Records for the exercise –
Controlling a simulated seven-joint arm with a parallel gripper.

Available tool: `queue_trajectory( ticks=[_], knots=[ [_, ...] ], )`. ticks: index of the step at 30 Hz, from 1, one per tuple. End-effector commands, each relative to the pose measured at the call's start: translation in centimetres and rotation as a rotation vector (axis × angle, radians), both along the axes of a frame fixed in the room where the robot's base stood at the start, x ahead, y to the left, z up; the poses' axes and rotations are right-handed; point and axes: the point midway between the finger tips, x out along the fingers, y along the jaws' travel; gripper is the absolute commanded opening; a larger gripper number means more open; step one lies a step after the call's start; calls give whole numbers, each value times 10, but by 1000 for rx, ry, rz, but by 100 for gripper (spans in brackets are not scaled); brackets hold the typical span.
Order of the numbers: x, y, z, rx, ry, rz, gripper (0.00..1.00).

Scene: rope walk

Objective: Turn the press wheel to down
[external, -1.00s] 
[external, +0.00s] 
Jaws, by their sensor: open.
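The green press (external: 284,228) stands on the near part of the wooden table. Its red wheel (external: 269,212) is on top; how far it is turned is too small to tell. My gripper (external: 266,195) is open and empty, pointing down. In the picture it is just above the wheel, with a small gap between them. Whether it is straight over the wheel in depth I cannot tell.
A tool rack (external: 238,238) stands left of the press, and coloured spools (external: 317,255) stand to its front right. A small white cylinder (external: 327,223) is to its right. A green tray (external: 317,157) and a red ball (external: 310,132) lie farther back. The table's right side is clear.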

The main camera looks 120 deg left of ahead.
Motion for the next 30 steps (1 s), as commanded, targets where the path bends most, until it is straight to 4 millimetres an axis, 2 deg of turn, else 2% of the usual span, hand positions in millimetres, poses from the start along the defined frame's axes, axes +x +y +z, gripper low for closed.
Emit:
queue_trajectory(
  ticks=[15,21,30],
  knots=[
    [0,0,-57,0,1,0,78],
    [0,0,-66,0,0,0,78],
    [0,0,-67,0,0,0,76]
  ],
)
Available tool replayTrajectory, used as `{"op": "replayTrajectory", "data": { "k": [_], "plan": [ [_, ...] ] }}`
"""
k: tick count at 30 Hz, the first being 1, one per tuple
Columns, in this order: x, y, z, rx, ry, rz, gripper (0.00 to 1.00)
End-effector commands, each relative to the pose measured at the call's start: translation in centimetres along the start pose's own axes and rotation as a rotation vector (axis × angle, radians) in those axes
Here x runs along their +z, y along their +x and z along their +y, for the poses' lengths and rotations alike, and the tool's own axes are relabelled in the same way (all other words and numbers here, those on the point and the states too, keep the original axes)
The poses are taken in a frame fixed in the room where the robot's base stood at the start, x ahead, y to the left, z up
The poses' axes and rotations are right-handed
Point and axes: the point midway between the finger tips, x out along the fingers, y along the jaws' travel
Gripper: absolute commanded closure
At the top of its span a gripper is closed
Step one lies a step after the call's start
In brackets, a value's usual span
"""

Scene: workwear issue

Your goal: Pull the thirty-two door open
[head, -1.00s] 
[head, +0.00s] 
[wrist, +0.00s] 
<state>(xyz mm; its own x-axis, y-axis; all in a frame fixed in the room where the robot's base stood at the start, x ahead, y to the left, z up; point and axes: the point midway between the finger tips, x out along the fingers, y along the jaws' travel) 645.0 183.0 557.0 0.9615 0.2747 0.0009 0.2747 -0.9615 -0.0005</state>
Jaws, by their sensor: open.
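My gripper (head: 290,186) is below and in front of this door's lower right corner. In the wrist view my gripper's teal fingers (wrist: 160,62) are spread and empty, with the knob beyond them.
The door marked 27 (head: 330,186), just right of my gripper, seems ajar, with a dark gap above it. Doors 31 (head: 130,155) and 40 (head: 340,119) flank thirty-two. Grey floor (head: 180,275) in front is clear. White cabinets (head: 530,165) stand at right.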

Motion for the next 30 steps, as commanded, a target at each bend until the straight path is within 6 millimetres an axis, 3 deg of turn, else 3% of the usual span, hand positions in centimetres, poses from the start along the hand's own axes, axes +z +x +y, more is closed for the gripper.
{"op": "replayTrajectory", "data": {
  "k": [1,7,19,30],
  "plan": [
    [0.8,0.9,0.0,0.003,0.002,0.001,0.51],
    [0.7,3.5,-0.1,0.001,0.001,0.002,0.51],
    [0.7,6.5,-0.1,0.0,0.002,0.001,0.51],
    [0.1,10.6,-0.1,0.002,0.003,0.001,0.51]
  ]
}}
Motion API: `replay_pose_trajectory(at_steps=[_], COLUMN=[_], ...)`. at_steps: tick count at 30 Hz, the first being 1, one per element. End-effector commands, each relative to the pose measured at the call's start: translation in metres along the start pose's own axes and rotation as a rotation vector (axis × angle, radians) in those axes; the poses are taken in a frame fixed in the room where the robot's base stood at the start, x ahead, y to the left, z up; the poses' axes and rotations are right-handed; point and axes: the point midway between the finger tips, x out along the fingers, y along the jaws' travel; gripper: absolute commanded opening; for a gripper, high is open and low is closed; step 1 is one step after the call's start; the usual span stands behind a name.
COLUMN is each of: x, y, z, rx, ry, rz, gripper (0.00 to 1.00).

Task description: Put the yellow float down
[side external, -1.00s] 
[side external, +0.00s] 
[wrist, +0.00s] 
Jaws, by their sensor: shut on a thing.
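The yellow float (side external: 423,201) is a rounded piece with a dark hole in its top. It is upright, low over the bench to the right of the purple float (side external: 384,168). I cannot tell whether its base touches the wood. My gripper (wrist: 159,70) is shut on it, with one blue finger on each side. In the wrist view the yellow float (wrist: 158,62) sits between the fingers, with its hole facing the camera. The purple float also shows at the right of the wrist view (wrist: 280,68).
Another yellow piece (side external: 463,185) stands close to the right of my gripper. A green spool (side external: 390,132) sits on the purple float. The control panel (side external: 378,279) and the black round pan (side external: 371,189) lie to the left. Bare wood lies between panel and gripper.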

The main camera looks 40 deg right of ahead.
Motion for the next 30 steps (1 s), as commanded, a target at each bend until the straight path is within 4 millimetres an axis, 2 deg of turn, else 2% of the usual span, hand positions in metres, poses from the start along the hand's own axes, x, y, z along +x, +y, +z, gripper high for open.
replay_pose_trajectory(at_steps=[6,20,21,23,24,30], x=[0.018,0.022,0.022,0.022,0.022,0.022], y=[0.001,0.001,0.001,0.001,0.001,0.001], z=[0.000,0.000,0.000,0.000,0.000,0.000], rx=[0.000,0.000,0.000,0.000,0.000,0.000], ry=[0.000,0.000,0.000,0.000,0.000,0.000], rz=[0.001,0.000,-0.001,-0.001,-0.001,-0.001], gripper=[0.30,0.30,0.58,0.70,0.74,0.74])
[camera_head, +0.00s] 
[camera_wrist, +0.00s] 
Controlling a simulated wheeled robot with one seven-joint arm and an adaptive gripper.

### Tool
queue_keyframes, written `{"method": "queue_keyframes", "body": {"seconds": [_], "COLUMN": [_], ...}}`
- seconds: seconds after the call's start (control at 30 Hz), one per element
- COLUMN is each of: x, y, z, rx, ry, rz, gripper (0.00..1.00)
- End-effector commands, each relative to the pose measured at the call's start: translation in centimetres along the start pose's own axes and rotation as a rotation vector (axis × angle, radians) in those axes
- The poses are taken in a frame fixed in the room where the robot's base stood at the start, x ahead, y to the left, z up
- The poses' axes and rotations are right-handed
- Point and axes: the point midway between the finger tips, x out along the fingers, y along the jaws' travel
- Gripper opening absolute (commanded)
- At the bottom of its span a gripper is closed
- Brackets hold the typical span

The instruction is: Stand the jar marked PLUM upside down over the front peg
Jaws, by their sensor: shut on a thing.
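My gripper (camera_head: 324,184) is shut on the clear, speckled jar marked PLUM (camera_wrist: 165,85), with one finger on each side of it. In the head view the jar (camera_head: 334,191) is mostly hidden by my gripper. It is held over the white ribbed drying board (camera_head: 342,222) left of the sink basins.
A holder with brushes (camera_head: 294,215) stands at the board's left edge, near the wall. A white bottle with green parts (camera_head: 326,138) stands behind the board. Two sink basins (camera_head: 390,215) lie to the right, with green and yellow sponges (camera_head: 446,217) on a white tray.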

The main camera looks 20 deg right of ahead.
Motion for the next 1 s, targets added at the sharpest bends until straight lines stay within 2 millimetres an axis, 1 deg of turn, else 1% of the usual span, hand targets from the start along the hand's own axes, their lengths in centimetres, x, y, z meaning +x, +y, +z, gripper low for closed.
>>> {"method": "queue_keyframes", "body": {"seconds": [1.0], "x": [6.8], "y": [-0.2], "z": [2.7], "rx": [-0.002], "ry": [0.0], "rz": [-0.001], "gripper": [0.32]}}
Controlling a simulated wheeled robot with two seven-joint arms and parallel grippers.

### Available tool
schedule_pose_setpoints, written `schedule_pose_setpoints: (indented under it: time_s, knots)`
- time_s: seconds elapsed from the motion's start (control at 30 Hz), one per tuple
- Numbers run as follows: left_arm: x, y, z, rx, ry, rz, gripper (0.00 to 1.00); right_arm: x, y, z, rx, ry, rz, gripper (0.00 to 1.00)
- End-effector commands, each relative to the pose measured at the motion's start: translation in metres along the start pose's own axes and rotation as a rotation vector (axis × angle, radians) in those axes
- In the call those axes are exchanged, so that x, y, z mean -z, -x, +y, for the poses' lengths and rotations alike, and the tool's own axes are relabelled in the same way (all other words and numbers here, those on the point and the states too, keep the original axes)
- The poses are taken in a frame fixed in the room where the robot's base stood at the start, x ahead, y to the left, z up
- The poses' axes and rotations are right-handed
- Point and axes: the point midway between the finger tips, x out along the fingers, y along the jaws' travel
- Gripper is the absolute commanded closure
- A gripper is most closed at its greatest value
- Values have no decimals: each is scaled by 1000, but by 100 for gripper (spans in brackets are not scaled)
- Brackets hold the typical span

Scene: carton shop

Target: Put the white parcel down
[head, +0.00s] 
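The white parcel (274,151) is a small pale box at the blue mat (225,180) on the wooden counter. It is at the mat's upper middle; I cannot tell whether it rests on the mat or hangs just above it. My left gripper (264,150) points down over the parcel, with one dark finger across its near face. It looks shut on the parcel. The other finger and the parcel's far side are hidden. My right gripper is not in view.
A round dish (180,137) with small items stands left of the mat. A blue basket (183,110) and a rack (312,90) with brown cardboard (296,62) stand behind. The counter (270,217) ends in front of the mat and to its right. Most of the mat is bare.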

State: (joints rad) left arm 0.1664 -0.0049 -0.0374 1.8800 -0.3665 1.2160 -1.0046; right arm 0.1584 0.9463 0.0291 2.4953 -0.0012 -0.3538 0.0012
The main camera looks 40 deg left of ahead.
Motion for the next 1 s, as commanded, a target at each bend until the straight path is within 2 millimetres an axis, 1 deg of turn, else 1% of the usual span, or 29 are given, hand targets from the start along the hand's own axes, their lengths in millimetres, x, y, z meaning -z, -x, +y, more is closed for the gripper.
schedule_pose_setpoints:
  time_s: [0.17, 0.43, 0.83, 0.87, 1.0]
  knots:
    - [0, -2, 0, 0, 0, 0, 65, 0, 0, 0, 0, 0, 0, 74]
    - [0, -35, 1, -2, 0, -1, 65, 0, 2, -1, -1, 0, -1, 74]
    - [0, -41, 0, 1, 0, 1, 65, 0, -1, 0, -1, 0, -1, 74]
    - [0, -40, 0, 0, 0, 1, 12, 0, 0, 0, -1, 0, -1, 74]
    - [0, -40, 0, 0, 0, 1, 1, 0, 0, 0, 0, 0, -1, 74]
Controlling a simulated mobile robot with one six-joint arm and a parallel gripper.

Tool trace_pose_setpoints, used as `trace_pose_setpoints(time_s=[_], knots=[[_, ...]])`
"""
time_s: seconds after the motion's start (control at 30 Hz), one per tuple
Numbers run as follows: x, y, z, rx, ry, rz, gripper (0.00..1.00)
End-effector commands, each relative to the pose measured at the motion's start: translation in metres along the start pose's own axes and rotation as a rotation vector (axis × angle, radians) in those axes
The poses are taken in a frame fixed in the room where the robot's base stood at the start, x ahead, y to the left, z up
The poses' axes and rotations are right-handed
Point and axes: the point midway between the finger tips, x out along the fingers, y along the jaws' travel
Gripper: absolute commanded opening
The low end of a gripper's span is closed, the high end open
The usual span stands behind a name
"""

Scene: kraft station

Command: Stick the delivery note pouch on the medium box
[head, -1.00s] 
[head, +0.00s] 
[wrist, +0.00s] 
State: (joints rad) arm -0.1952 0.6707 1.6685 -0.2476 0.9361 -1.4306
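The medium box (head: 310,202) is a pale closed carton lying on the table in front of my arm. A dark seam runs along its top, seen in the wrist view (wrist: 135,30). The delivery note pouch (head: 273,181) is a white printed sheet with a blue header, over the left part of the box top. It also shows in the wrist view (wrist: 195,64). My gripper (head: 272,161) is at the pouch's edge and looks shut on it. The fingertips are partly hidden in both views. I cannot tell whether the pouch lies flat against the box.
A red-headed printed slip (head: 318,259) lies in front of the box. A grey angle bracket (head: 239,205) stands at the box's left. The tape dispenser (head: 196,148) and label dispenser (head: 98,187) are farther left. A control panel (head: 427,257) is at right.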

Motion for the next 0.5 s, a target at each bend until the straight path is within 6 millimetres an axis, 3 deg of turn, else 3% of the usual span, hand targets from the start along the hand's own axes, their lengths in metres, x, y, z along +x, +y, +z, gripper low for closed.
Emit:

What is asked – Retype exactly, and only, the lines from the one containing "Objective: Turn the press wheel to down" through the one containing "[external, +0.00s]", both included.

Output for this exercise –
Objective: Turn the press wheel to down
[external, -1.00s] 
[external, +0.00s] 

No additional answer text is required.